I would say that the main problems that we had in the beginning were not really political, they were more on the expert side. The largest resistance we got to the idea about Vision Zero was from those political economists that have built their whole career on cost-benefit analysis. For them it is very difficult to buy into “zero.” Because in their economic models, you have costs and benefits, and although they might not say it explicitly, the idea is that there is an optimum number of fatalities. A price that you have to pay for transport.
The problem is the whole transport sector is quite influenced by the whole utilitarianist mindset. Now we’re bringing in the idea that it’s not acceptable to be killed or seriously injured when you’re transporting or walking or biking. It’s more a civil-rights thing that you bring into the policy. The other group that had trouble with Vision Zero was our friends, our expert friends. Because most of the people in the safety community had invested in the idea that safety work is about changing human behavior. Vision Zero says instead that people make mistakes, they have a certain tolerance for external violence, let’s create a system for the humans instead of trying to adjust the humans to the system.
As we move towards Vision Zero standards in Seattle, let’s examine the width of our streets as one of the contributing factors of our safety. As a call to action, please sign on to the principles of Seattle Neighbors for Vision Zero.

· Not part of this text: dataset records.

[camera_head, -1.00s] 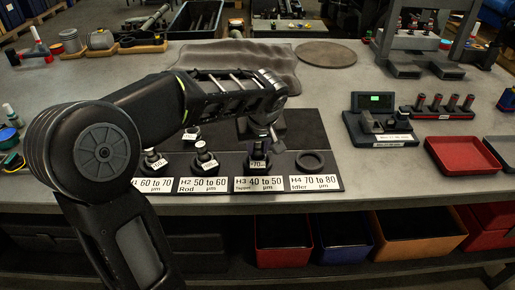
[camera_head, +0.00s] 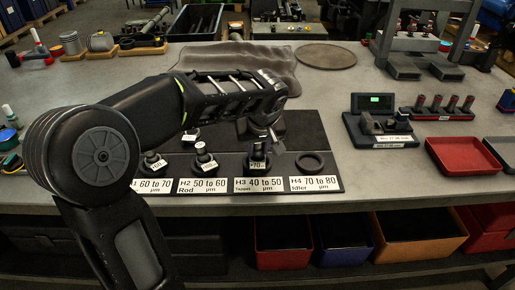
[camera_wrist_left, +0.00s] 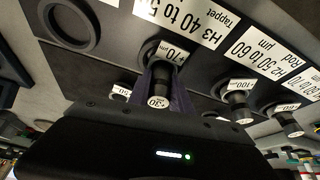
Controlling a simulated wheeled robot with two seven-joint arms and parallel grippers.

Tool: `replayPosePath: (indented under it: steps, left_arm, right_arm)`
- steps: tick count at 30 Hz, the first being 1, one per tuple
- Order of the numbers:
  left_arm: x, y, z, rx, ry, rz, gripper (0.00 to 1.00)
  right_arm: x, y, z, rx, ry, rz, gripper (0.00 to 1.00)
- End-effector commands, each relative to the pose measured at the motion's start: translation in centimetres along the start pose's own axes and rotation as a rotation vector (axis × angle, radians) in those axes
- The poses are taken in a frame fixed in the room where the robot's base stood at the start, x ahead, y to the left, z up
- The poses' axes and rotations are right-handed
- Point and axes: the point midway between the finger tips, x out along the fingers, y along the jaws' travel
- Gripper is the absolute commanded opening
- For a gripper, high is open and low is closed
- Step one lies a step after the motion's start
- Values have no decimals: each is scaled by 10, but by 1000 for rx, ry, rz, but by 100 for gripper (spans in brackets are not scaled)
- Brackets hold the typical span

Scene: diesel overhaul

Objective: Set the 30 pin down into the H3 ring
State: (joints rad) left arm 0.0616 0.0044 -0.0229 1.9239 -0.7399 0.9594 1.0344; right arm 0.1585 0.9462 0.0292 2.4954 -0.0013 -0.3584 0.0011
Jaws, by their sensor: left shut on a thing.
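The 30 pin (camera_wrist_left: 160,96), dark with a white "30" on its end, is between the fingers of my left gripper (camera_wrist_left: 165,85) in the left wrist view. My left gripper is shut on it. The pin stands at the H3 ring (camera_wrist_left: 148,52), next to a "+70" tag (camera_wrist_left: 169,55). In the head view the pin (camera_head: 258,151) shows above the plate labelled H3 40 to 50 (camera_head: 259,184), below my left gripper (camera_head: 266,138). I cannot tell whether it is fully seated. My right gripper is not in view.
The H4 ring (camera_head: 310,162) is empty. Pins stand at H2 (camera_head: 201,153) and H1 (camera_head: 152,160), close to the left. A gauge block with a green display (camera_head: 376,101) and a red tray (camera_head: 462,156) are to the right. The bench between is clear.

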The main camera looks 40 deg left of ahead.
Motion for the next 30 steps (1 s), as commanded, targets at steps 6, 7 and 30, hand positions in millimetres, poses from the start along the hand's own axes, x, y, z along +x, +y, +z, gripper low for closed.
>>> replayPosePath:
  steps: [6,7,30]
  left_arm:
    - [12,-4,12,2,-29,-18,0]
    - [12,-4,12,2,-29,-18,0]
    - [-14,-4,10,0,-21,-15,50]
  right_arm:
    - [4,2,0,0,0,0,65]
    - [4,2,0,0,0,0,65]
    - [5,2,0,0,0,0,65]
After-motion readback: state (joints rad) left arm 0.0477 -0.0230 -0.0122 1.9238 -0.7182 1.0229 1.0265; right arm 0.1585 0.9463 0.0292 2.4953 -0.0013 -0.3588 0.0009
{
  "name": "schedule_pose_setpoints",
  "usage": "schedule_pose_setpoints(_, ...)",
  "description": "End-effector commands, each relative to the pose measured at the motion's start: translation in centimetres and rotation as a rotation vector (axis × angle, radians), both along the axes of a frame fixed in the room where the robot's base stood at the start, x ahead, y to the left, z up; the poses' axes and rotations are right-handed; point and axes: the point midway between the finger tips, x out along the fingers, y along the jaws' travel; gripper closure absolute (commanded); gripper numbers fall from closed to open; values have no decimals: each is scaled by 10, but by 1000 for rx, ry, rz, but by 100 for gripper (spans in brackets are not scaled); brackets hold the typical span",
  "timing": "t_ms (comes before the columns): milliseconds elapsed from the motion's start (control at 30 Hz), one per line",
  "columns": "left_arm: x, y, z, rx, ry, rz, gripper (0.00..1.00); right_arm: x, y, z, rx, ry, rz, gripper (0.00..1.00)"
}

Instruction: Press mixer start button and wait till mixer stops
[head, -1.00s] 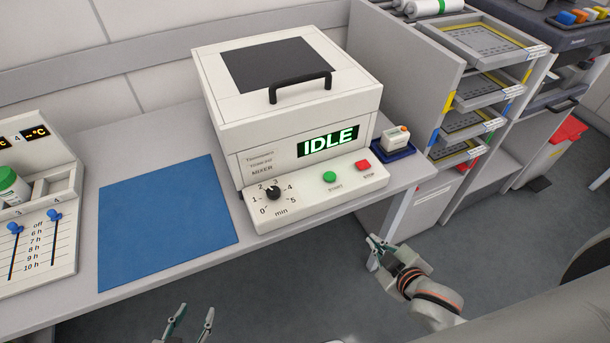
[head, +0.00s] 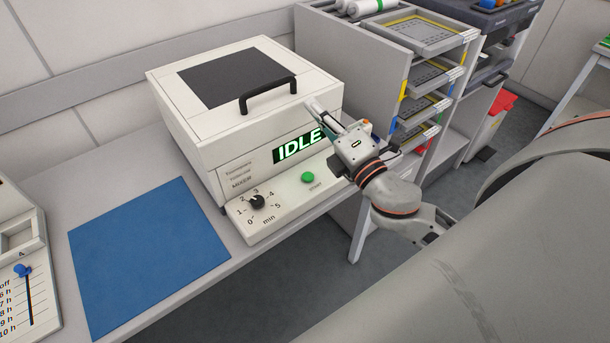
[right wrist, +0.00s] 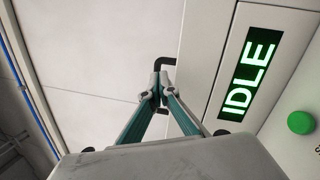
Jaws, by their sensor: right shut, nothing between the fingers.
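The white mixer (head: 190,128) stands on the bench with its lid closed, and its display (head: 298,147) reads IDLE. The green start button (head: 308,178) is on the front panel, right of the black minute dial (head: 257,201). The button also shows at the right of the right wrist view (right wrist: 301,122). My right gripper (head: 313,106) is shut and empty, in front of the display's right end, above and apart from the green button. In the right wrist view its fingertips (right wrist: 157,91) meet near the lid handle. The red stop button is hidden behind my right arm. My left gripper is out of view.
A blue mat (head: 148,255) lies on the bench left of the mixer. A panel with a blue slider (head: 22,270) is at the far left. A rack of trays (head: 432,75) stands to the right.

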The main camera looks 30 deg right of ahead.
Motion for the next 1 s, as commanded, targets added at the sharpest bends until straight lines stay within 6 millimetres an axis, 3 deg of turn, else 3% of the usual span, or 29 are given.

No one should die or suffer serious injury in traffic.
- Life is Most Important. The protection of human life and health must be the overriding goal of traffic planning and engineering, taking priority over vehicle speeds and other objectives.
- Every Person Matters. Everyone has the right to be safe on our streets, regardless of the way they choose to travel.
- People Make Mistakes. In order to prevent and reduce death and serious injury, traffic systems can and must be designed to account for the inevitability of human error.
- The Government is Responsible for Safe Streets. ALL elected officials and government staff need to collaborate and act now to achieve Vision Zero.